Mushen is right, they’re like LEGO

You just have to be creative…


took about three sessions.

I’ve heard few times an argument like “You just can’t get the same feeling and atmosphere without samples and loops”. That just makes me wonder “How the heck was the original made then?”.

I think everyone have seen this, but I think it is still relevant.

Kits are essentially just musical pieces made with the concept that they should be easy to remix, so I don’t think there’s much difference between sampling a rnb song from the 60s and sampling a construction kit from 2009.
But… While I’m all for using any and all tools available I’ve actually never used any loops or even samples that were made for the purpose myself. To me it makes it less fun and it’s sooo simple to make a generic, anonymous sounding amen/dnb/2-step loop in renoise and that’s the best you’ll ever get from a kit unless you want your music to sound like someone else’s, but there’s nothing “better” about doing it yourself.

And for all you pious anti-copypasters consider Gounod’s Ave Maria, one of the most revered musical pieces in the occidental tradition but essentially what Gounod did was take one of Bach’s preludes, take some lyrics from an old catholic prayer book and make up a melody to sing it with that goes along with the prelude.

I think…
Actually I don’t know…
No, I don’t use them.

+1 for making me laugh

I use them all the times. From a variety of sources. I often edit the shit out of them loops or whatever, but not always. Also, I don’t feel any sort of guilt or whatever. Sound is sound. I sample commercial packs, amateur packs, audio CD’s, vinyls, FLAC’s, and shady MP3’s encoded by your little sister in winamp. Lossy, Lossles, don’t give a damn. Sound is sound.

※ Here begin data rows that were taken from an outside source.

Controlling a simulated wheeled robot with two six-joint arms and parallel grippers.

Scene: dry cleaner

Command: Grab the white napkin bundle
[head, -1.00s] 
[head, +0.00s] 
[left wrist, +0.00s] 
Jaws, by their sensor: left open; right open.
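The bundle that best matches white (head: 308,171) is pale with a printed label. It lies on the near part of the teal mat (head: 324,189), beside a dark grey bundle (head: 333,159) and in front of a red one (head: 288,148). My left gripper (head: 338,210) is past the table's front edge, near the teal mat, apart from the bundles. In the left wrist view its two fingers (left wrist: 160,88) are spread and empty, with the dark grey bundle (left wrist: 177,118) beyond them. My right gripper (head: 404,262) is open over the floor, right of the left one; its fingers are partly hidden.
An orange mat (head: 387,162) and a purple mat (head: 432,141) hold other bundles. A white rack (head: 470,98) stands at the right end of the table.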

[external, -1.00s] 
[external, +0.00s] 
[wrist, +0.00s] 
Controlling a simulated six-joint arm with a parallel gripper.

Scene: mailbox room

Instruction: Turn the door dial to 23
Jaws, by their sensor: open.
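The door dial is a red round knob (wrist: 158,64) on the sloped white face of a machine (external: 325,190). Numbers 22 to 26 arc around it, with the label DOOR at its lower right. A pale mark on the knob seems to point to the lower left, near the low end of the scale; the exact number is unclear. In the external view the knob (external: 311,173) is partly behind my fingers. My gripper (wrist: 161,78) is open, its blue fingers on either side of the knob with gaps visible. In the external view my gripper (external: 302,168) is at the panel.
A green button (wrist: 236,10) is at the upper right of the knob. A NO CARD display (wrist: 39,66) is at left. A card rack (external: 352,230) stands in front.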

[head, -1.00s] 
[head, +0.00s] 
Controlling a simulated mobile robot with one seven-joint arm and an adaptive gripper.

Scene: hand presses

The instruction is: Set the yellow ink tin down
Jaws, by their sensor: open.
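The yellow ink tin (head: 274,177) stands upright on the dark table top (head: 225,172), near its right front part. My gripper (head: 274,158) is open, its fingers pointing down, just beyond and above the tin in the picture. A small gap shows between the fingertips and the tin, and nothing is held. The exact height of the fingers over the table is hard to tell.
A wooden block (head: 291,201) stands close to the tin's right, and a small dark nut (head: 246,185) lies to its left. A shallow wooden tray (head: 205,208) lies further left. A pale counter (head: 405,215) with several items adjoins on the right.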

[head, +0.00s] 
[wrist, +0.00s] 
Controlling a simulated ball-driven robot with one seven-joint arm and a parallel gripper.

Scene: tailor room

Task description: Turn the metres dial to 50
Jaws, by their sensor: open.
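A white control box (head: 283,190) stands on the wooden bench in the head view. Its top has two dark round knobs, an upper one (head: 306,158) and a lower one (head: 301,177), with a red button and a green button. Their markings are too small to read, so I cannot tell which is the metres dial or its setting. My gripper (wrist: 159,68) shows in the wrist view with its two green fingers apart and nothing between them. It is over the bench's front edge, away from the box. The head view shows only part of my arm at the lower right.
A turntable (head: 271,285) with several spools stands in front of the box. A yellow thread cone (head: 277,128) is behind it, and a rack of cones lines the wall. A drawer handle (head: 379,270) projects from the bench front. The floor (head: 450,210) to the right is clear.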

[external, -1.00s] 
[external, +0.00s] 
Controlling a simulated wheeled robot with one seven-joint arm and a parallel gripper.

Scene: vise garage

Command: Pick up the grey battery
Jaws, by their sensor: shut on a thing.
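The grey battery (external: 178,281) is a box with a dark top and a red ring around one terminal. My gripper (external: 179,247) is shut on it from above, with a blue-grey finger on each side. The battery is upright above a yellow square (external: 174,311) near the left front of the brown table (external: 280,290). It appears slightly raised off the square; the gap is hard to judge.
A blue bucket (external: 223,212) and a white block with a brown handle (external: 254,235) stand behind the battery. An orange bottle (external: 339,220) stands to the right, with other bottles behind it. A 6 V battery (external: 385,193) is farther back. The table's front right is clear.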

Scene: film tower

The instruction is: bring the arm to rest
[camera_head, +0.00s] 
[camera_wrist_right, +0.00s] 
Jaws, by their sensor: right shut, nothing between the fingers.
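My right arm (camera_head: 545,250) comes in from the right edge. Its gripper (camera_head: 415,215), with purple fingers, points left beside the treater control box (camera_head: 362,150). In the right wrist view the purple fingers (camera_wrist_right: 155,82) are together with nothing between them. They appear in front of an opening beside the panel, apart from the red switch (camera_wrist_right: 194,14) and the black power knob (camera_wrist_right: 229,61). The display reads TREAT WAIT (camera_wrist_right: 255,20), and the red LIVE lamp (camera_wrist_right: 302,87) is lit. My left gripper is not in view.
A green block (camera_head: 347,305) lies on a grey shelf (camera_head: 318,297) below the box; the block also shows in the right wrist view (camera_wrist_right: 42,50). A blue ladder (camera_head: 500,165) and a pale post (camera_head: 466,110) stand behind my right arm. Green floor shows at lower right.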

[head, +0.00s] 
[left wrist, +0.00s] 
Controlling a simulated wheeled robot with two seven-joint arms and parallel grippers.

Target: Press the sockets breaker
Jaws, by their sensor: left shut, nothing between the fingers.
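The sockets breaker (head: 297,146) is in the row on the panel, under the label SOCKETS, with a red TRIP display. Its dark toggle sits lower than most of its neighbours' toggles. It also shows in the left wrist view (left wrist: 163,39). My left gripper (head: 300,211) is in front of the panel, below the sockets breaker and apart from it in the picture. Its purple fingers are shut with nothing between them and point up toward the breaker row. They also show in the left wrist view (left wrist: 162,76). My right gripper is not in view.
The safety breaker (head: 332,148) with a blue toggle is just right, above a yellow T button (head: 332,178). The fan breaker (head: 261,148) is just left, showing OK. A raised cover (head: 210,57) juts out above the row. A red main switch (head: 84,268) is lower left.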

I’ve tried a few times to make tunes based on loops provided in competition sample packs but I always seem to end up binning the result. I’ve got nothing against people using loops but for me it’s just too much fun to sample/record/make my own sounds - it’s just a nice feeling making something from “nothing”. Ripping loops out of old records I can understand, but buying some “Now… Commercial Loops Vol XXI” just seems to be a bit impersonal.